5. Laura e Isabel sempre tiveram autoestima e mesmo amando seus companheiros se separaram várias vezes deles por iniciativa própria. As mocinhas das telenovelas estão acompanhando as mudanças sociais femininas? Ou a eterna romântica que espera o príncipe vir resgatá-la é um arquétipo muito forte na telenovela brasileira?
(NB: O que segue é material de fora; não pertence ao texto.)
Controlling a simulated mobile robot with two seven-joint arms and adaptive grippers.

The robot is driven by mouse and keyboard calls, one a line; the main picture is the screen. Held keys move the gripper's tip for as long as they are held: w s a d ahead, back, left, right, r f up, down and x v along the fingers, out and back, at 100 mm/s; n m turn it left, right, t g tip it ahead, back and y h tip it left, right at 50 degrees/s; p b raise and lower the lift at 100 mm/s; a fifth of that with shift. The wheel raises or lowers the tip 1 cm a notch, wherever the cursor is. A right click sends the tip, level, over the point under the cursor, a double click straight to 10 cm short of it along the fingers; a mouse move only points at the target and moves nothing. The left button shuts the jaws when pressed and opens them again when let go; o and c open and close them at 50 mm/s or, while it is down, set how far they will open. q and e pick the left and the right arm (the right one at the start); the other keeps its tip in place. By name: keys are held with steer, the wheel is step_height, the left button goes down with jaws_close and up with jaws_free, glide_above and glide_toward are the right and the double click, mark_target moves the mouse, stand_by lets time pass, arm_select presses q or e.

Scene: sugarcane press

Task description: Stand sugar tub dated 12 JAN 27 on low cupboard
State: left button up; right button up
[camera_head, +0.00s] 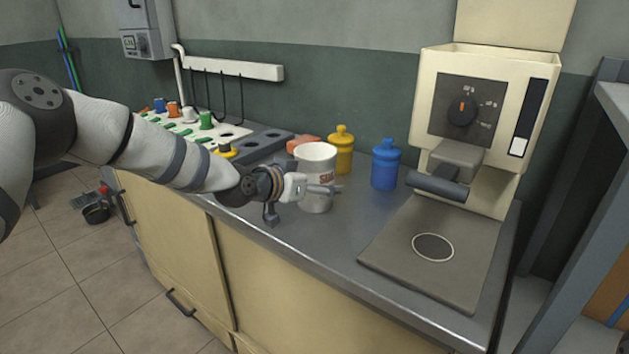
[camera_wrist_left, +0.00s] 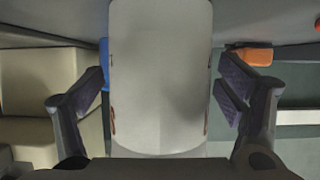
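A white tub (camera_head: 317,160) with red lettering, partly hidden, stands upright on the metal counter (camera_head: 345,240); the letters "SU" show. No date can be read on it. My left gripper (camera_head: 318,189) is at the tub's near side, low on its wall. In the left wrist view the white tub (camera_wrist_left: 160,80) fills the space between the spread fingers, with a narrow gap visible beside it. The fingers look open around it. My right gripper is out of view. Cream cupboard doors (camera_head: 180,240) are under the counter; I see no separate low cupboard.
A yellow jar (camera_head: 342,152) and a blue jar (camera_head: 385,167) stand behind and right of the tub. A cream machine (camera_head: 480,110) with a dial stands further right, its grey plate (camera_head: 435,245) in front. A rack of coloured pegs (camera_head: 195,125) lies left. An orange block (camera_head: 303,144) is behind the tub.

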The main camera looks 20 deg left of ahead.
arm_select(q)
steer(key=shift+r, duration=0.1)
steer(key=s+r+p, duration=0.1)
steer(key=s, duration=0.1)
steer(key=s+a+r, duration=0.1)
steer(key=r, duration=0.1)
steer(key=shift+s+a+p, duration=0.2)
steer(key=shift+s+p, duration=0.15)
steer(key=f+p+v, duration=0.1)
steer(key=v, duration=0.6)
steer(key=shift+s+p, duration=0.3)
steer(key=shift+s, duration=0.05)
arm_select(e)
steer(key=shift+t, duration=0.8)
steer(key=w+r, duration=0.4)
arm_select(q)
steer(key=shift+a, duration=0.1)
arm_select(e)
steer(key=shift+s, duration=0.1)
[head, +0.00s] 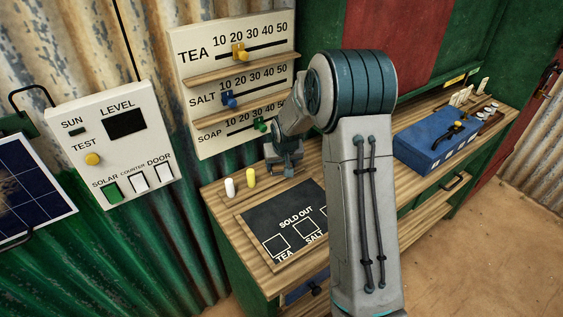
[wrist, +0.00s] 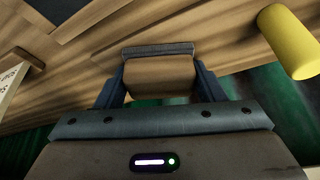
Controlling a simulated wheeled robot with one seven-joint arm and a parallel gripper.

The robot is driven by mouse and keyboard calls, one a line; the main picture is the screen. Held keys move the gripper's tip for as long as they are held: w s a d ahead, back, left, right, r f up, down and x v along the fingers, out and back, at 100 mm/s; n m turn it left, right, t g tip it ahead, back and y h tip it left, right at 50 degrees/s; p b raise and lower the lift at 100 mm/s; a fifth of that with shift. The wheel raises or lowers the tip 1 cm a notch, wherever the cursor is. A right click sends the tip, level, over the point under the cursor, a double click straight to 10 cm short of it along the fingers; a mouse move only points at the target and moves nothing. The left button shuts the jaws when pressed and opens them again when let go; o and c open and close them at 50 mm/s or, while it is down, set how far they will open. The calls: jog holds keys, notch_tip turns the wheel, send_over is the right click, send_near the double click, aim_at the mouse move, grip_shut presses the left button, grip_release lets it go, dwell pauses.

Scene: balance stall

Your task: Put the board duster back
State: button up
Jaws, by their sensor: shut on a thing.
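My gripper (wrist: 160,88) is shut on the board duster (wrist: 160,76), a tan block with a grey strip along its far edge in the wrist view. In the head view my gripper (head: 284,163) is over the counter's back edge, just right of the chalks and behind the blackboard (head: 263,222). The duster is hard to make out there. I cannot tell whether it touches the counter. The blackboard reads "SOLD OUT" with boxes for tea and salt, and my arm covers its right part.
A yellow chalk (head: 250,178) and a white chalk (head: 229,188) stand on the wooden counter (head: 215,198). The yellow chalk (wrist: 288,42) is close in the wrist view. A slider price board (head: 188,45) hangs behind. A blue box (head: 425,150) is at the right.

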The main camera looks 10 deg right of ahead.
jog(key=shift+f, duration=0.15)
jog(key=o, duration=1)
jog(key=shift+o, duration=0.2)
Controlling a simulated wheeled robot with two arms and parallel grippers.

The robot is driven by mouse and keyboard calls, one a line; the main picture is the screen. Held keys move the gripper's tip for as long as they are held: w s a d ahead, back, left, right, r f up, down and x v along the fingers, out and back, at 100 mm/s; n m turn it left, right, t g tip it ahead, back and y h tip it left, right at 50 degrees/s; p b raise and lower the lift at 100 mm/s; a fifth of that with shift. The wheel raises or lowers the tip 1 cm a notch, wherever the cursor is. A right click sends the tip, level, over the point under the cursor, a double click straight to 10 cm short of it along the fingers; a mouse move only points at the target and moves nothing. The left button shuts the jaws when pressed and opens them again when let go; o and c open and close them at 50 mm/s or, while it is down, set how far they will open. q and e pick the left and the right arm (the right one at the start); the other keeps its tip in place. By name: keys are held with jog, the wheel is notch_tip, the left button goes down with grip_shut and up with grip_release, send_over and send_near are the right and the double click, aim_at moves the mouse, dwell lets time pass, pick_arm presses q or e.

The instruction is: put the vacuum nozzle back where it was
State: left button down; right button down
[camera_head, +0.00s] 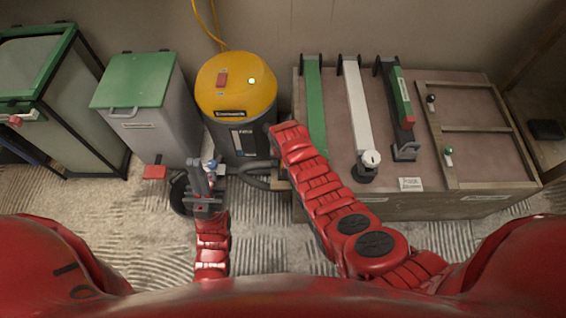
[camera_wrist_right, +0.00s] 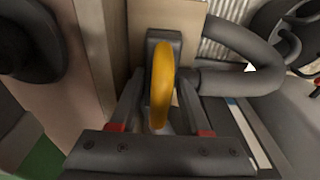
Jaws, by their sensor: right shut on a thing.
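The vacuum nozzle (camera_wrist_right: 161,85) is dark with a yellow curved grip in the right wrist view. My right gripper (camera_wrist_right: 160,95) has its fingers on both sides of it and is shut on it. A grey hose (camera_wrist_right: 240,82) runs from beside the nozzle to the right. A light wooden board (camera_wrist_right: 178,18) is just behind the nozzle; I cannot tell whether they touch. In the head view my right forearm hides the nozzle and right fingertips. The yellow-topped vacuum (camera_head: 237,85) stands left of that arm. My left gripper (camera_head: 203,176) appears open, low in front of the vacuum.
A wooden bench (camera_head: 475,190) on the right carries several long tools and a wooden frame (camera_head: 470,85). A grey bin with a green lid (camera_head: 134,80) stands left of the vacuum. A green-topped, dark-framed box (camera_head: 38,45) is at far left.

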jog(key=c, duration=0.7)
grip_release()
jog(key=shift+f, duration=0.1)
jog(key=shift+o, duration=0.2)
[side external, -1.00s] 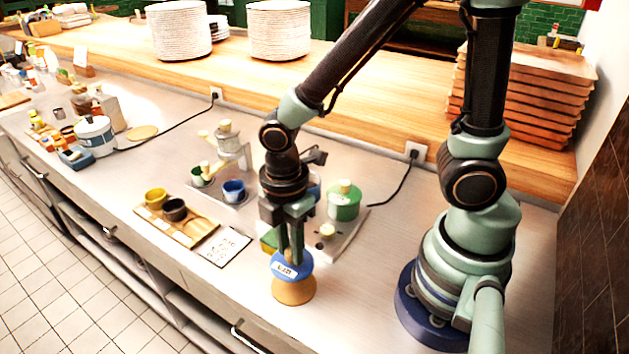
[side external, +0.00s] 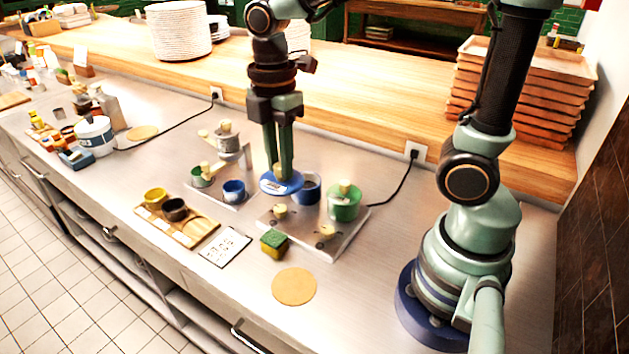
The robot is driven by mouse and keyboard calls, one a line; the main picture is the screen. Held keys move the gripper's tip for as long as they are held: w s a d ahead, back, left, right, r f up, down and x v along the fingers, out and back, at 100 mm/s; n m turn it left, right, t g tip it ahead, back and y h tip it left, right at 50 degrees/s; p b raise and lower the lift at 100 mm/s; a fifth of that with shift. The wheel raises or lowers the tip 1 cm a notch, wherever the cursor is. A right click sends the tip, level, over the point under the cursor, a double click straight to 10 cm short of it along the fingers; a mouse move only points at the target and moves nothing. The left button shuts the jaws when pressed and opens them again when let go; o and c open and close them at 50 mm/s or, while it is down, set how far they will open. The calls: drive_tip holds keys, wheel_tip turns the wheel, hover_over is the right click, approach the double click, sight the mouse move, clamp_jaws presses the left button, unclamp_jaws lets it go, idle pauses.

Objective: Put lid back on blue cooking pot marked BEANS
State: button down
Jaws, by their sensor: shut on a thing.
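My gripper (side external: 280,178) is shut on a blue lid (side external: 268,187) with a pale label and holds it in the air, slightly tilted. The lid is just left of a blue pot (side external: 308,190) and partly overlaps it in the picture; I cannot tell the exact gap. This pot looks dark inside and stands on a grey metal stove plate (side external: 341,243). No marking on the pot is readable from here.
A lidded green pot (side external: 344,203) stands right of the blue pot. A green and yellow sponge (side external: 274,243) and a round cork mat (side external: 294,287) lie in front. A small blue pot (side external: 234,191) and a wooden tray (side external: 203,227) with cups are left.

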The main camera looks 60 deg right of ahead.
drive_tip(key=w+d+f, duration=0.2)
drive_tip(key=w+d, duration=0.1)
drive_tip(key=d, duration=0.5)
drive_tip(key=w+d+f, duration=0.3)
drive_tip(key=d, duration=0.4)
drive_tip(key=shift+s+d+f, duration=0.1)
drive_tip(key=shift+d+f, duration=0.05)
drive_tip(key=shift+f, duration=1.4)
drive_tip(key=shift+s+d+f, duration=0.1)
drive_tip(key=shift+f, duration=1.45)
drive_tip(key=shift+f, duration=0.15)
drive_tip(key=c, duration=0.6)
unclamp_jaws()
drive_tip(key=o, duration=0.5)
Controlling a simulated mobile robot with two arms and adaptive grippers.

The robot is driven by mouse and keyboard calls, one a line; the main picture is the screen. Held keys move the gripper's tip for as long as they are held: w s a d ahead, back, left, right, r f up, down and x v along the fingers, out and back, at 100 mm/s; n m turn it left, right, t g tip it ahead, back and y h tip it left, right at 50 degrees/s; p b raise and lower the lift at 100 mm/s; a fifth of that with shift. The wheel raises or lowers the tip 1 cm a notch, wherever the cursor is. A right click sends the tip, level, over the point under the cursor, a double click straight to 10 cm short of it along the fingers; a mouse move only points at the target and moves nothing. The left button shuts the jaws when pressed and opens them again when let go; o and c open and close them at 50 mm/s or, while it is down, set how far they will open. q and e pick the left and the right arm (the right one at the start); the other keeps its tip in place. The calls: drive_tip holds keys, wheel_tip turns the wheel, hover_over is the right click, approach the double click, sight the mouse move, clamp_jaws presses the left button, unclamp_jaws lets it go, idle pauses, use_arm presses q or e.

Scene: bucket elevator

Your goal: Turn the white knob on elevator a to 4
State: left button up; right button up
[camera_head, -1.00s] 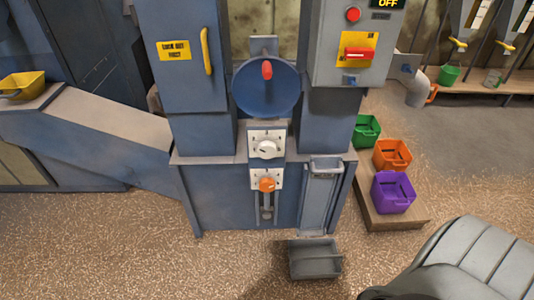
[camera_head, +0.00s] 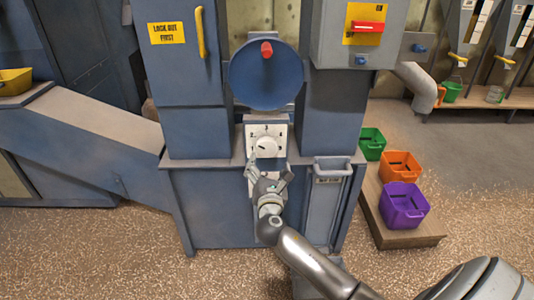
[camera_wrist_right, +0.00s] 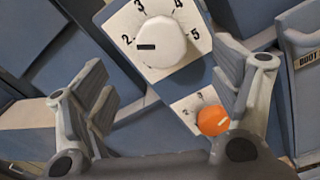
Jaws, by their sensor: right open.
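The white knob (camera_head: 266,146) sits on a white square dial plate below the blue disc on the elevator. My right gripper (camera_head: 268,174) is open and empty, just below and in front of the knob. In the wrist view its two fingers stand apart, the knob above and between them, with no contact visible. My left gripper is not in view.
An orange knob (camera_wrist_right: 213,121) on a lower dial plate is near my right finger; my gripper hides it in the head view. A blue disc (camera_head: 265,75) with a red handle is above. Green, orange and purple bins (camera_head: 403,206) stand at right.

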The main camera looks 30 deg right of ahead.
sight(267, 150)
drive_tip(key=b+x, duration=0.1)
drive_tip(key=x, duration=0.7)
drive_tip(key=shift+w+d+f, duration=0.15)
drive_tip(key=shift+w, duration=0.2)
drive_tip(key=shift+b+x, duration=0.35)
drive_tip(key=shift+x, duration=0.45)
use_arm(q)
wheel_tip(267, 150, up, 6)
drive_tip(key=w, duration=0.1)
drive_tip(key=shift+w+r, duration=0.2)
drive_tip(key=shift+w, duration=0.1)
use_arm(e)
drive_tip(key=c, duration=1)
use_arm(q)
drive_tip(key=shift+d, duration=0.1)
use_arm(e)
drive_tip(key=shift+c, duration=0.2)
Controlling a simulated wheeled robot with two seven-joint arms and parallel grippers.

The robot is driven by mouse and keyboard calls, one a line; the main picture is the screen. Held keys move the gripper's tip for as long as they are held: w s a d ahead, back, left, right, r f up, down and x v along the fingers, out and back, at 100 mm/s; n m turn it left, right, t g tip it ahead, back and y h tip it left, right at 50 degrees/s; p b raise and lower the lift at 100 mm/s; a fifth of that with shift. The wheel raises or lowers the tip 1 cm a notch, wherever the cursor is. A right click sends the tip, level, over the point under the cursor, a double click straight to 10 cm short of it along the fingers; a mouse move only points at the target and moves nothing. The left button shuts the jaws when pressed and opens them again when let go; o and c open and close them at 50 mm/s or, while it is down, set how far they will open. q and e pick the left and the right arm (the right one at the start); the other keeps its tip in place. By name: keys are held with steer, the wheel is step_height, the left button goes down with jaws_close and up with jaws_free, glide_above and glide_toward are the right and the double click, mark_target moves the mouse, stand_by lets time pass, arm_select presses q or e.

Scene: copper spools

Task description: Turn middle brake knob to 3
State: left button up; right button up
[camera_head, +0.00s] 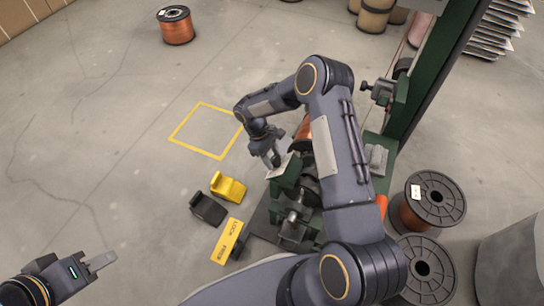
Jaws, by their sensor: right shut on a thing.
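A green and grey machine (284,182) stands right of centre, with a pale plate on its upper left side. My right gripper (274,160) reaches down to that plate and is shut on what appears to be the middle brake knob. The knob and its number marks are hidden or too small to read. My left gripper (102,261) is low at the left, away from the machine, above bare floor. Its fingers show edge-on, so I cannot tell their gap.
Yellow (229,188) and black (207,209) chocks and a yellow sign (227,241) lie left of the machine. Black-flanged spools (436,197) stand at right. A copper spool (175,26) stands at the back. The floor inside the yellow square (202,103) is clear.

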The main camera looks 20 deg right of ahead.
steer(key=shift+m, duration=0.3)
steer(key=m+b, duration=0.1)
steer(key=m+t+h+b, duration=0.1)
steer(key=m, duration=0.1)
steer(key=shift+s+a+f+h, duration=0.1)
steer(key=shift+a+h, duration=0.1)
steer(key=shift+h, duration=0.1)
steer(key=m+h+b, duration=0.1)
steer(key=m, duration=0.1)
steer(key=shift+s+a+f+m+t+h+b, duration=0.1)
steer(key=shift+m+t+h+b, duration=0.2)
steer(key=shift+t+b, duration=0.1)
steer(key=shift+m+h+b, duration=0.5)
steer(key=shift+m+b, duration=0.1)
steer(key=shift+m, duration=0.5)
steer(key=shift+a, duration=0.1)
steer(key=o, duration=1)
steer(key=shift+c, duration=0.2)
Laura e Isabel viveram conflitos bem contemporâneos, apesar da novela se passar em 1910. A premissa da autoestima de Laura e Isabel é conciliar amor com trabalho, amor com independência, sem abrir mão das conquistas pessoais. É isso que sempre esteve em primeiro plano na novela, e não ser resgatada pelo príncipe encantado ou amarrar seu homem a qualquer preço. Gosto de pensar sim que as mocinhas estão mudando, mas vejo a representação feminina ainda muito presa nas idéias românticas, no sentido conservador, que não correspondem muito às mulheres de hoje. O conflito entre amor e trabalho na vida contemporânea é um tema, surpreendentemente ao meu ver, pouco explorado. Há tanto para se debater sobre o assunto, porque os papéis sociais que eram muito fortes na época da novela, hoje sofreram um deslocamento enorme, mas ainda não estão totalmente resolvidos nem redefinidos. E parece evidente que precisa de uma redefinição, mas há uma resistência enorme na sociedade como um todo em assumir plenamente as mudanças feitas e em lidar com as suas consequências.

6. As notícias sobre a baixa audiência da novela foram uma constante na imprensa, isso afetou diretamente o trabalho de vocês ou mantiveram desde o início a linha traçada para a novela?

Claro que preferíamos que o ibope em São Paulo fosse no mínimo 25 pontos, mas não afetou o nosso trabalho porque sabíamos que nos outros estados o ibope estava muito bom. Foi só em São Paulo o problema, mas é uma pena que a referência oficial seja justamente lá.

7. O impacto de uma novela nas redes sociais é considerado atualmente na avaliação final de uma novela?

Sabe que não sei, se não é, deveria ser. Eu li e recebi bastante retorno da novela pelas redes sociais.